As the garage started to warm up in the afternoon, the water started to rise which is a good sign that the tank is not leaking.
Later this evening, I came out to the garage to see how the tank was holding up. The water level is down about 3.38″ (6.76″ lower water column). Running a quick pV=nRT calculation shows that this would be the correct water level for an 8.24º temperature drop.
An 8.24º temperature drop from the starting temperature of 82.9º would be 74.66º. Given that a final temperature of 74.4º (shown below) would actually have made the water fall even further, I think we can safely conclude that the tank is leak free! I didn’t actually expect it to even be this close since the temperature inside the tank wouldn’t precisely track the temperature outside the tank if it were changing very rapidly.
The test is running on the right tank now and it’s looking good so far, but it’s only been about 45 minutes so I’m not ready to claim it’s leak free.

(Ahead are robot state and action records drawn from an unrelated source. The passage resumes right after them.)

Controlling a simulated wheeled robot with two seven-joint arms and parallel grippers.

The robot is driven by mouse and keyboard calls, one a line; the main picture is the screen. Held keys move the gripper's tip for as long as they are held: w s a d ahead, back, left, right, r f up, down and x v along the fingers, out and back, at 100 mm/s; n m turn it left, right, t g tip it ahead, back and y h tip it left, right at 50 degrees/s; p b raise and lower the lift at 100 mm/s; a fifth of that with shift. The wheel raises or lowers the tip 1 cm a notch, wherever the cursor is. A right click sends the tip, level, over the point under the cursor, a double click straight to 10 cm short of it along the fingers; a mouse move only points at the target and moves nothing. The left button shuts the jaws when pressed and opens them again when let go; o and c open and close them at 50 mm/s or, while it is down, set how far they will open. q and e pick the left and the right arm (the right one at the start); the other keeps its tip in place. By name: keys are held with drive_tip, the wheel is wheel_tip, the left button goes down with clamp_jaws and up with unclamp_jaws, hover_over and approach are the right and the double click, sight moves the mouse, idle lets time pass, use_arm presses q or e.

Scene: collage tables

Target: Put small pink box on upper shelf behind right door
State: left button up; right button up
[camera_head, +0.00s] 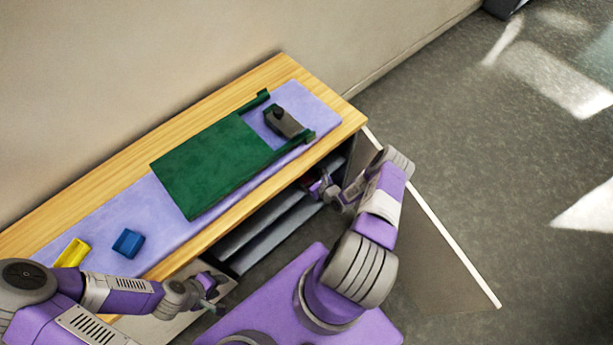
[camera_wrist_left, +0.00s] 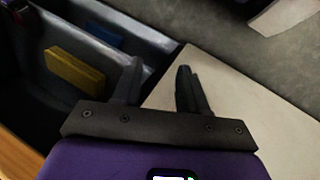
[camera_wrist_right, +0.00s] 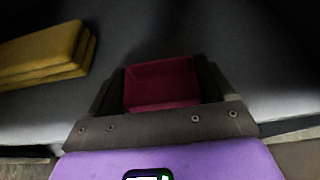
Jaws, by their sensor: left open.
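The small pink box (camera_wrist_right: 163,83) shows in the right wrist view between the fingers of my right gripper (camera_wrist_right: 162,88), which press against its two sides. In the head view my right gripper (camera_head: 325,188) reaches into the front of the cabinet, at the right-hand end of its shelves (camera_head: 275,218). The grey shelf surface (camera_wrist_right: 225,35) lies around the box; whether the box touches it I cannot tell. The right door (camera_head: 435,230) stands swung open. My left gripper (camera_head: 210,290) is open and empty beside the open left door (camera_head: 185,310); its fingers (camera_wrist_left: 160,88) show apart over that pale panel.
Yellow boxes (camera_wrist_right: 40,52) lie on the shelf left of the pink box. A yellow block (camera_wrist_left: 75,72) and a blue one (camera_wrist_left: 102,35) show inside the cabinet. On top are a green board (camera_head: 210,165), a dark item (camera_head: 283,122), a blue box (camera_head: 129,243) and a yellow box (camera_head: 72,253).

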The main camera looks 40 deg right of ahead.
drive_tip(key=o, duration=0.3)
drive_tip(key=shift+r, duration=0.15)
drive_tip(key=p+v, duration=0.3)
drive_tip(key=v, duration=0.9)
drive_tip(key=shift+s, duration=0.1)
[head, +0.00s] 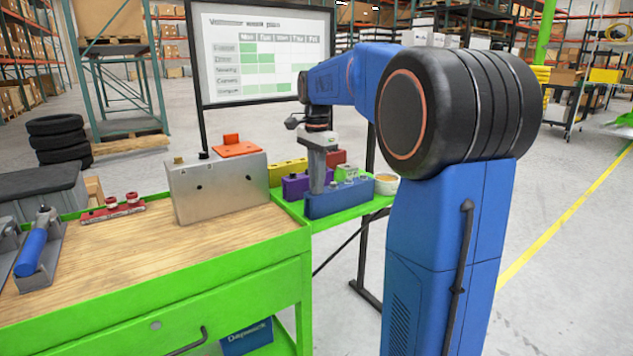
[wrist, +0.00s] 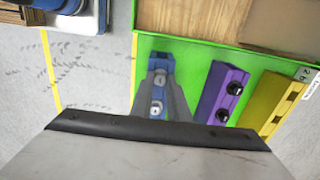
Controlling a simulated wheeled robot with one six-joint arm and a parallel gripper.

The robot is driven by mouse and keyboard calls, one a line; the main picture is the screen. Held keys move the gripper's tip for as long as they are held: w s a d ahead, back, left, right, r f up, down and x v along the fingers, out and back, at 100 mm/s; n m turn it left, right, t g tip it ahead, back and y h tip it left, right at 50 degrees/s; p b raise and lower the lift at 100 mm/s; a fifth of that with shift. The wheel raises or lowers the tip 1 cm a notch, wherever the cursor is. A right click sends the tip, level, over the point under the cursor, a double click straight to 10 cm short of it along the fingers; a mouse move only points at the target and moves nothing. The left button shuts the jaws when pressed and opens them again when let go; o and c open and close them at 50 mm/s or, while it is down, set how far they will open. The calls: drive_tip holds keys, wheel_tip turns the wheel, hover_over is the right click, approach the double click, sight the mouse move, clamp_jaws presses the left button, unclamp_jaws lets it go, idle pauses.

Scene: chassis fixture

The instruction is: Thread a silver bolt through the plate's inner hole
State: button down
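The grey metal plate (head: 222,190) stands upright on the wooden bench top, with two small dark holes in its face. A blue block (head: 343,198) sits on the green side shelf and carries silver bolts (head: 351,174). My gripper (head: 318,186) points down over the left part of this block. In the wrist view, my gripper (wrist: 160,85) has its fingers apart, one on each side of the bolts. I cannot tell whether either finger touches a bolt.
A purple block (head: 294,187) with black bolts and a yellow block (head: 288,171) stand beside the blue one. A white cup (head: 385,186) is at the shelf's right end. A red fixture (head: 113,208) and a blue-handled tool (head: 35,246) lie on the bench (head: 150,270); its middle is clear.

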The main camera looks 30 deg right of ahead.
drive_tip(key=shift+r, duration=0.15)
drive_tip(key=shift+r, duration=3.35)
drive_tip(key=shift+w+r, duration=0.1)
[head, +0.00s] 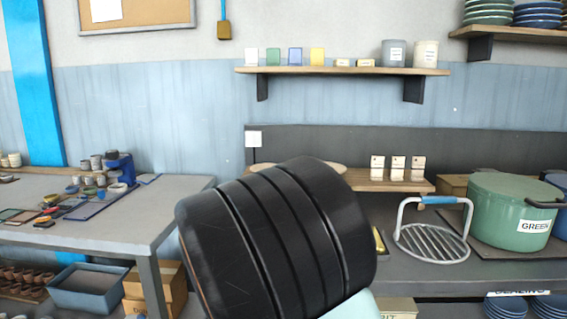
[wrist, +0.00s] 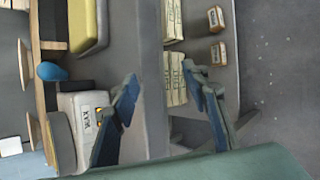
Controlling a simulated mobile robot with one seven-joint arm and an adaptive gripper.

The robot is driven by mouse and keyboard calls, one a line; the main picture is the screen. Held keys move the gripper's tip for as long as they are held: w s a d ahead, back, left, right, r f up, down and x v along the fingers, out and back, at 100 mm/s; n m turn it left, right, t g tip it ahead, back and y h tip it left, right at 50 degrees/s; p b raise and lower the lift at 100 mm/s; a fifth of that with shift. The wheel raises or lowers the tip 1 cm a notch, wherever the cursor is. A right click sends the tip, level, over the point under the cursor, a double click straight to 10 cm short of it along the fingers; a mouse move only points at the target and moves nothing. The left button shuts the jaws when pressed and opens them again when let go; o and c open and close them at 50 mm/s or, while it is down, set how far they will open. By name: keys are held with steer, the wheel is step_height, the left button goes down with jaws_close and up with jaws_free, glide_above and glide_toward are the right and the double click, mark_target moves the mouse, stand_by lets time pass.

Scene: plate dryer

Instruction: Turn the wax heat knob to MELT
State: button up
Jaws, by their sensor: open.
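My gripper (wrist: 160,75) shows in the wrist view with its two dark blue fingers spread apart and nothing between them. A pale box with a white label and a small orange mark (wrist: 99,111) sits left of the left finger and is partly covered by it. I cannot make out a knob marked MELT; the box's far side is hidden behind the finger. In the head view my black arm link blocks the middle of the bench, and neither the gripper nor a knob shows there.
In the head view a green pot (head: 490,205) and a round metal rack (head: 430,243) stand on the right. A wooden riser (head: 360,183) holds small blocks behind my arm. In the wrist view a yellow-topped block (wrist: 88,22) lies above the box, and a blue rounded piece (wrist: 52,71) juts nearby.

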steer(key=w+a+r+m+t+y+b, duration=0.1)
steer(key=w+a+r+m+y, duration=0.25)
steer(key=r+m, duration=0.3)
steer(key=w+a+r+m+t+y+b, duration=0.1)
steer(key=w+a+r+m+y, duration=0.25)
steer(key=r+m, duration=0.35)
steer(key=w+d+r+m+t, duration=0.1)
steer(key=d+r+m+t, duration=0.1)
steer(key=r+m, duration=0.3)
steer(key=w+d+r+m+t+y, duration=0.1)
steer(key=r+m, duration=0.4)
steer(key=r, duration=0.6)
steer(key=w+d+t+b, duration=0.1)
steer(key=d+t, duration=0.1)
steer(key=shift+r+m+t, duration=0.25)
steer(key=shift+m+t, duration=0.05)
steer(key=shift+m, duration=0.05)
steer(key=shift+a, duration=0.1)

I’ll check tomorrow morning and see how it held up overnight.
I started countersinking the spars for the rivets that will hold on the skins. First up is to rivet the ribs to the spars using the forward holes in the tank attach section. You can see one rivet set just above the cleco to the left and another countersink to the right that is ready to receive a rivet. The plans don’t mention anything about these holes, but the tank will cover up this area, so it only makes sense to rivet these.
Here you can see all of the holes that must be countersunk along one side of one of the spars. There are over 600 holes to countersink on both sides of both spars. I’ll shoot some primer on these before riveting everything together.
I installed the outboard leading edges and the tanks to evaluate the joint between the two. First the good news: the gap between the two is virtually nonexistent and the leading edges align perfectly.
Now the bad news. Like many people have encountered, the flushness of the two skins is rather poor. I need to probably shim the outboard skins out a bit to bring them flush with the tanks. The worst is about 0.042″, but there are several places that are over 0.020″.